BA and Iberia have touted ‘direct connect’ though their own portal as a way to avoid the GDS surcharge.

Leading travel management companies (TMCs) Carlson Wagonlit Travel (CWT), American Express Global Business Travel and HRG – and leisure agencies including Flight Centre Travel Group – have signed deals to avoid BA and Iberia’s €9.50 surcharge per ‘fare component’ on GDS bookings from November 1 while continuing to book via GDS.

But in a note to clients, CWT said: “There is no direct connect solution in the marketplace which addresses the impacts in an efficient manner.”

It added: “There is no content distribution alternative which offers the depth and breadth of the GDS.”

CWT confirmed its customers would “avoid the airlines’ proposed surcharge on bookings created within participating GDSs”. But so far only Amadeus has agreed.

An Amadeus spokesperson said: “Amadeus strongly believes indirect distribution remains the most cost-efficient solution for all parties.”

One senior UK industry figure told Travel Weekly: “BA is not ready, whatever it says. Its portal does not seem to be working. It is not fit for purpose.”

Another said: “Even if the portal did work, it would break TMCs’ work flow. Bookings have to be via the GDS from a TMC point of view.”

BA and Iberia claim the ‘distribution technology charge’ is to cover the “additional costs applied through these [GDS] channels”.

The airlines say agents, OTAs and TMCs can avoid the fee by booking direct or committing to or using a connection based on airline association Iata’s NDC.

Lufthansa has added a €16 surcharge to GDS bookings of its group network carriers since September 2015.

Air France-KLM is expected to follow suit by announcing a GDS fee within days.

However, Air France-KLM partner Delta Air Lines ruled out such a move last week with chief executive Ed Bastian telling Travel Weekly: “We have no plans to implement that sort of surcharge.”

NDC is not, in principal, the problem, say industry leaders. One UK figure said: “In itself, NDC could be good thing. But it could allow opaque pricing [by airlines].”

A senior European industry representative agreed, noting: “We’re already on NDC version 17.2. That is an awful lot of versions. The potential is to discriminate not standardise.”

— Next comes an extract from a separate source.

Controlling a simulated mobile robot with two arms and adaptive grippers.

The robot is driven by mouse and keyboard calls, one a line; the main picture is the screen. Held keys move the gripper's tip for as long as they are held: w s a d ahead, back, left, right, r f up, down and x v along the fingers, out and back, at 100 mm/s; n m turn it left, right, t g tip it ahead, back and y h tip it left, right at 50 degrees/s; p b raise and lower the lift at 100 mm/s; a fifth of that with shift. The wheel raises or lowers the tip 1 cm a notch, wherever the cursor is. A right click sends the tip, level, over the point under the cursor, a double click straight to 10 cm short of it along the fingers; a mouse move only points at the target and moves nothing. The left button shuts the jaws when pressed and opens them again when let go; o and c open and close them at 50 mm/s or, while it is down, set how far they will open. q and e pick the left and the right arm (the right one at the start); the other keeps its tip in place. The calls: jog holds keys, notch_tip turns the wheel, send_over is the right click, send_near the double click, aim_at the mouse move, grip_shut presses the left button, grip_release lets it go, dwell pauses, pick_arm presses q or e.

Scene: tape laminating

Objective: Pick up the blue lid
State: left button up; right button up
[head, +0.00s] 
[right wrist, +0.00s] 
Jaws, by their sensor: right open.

GDSs, TMCs and their corporate clients insist on transparent pricing and the ability to compare fares.

In its note to clients, CWT warned of content fragmentation, decreased price competition, limits on companies’ ability to manage travel changes, a reduction in TMCs’ ability to support travellers during emergencies, disjointed data provision and confusion among travellers.

It also warned that bookings made outside the GDSs may have to carry a fee “to offset the time and costs” of combating this fragmentation.

CWT said this would involve “non-standard manual processes which are more labour intensive, create additional cost and complexity, and provide a degraded customer experience”.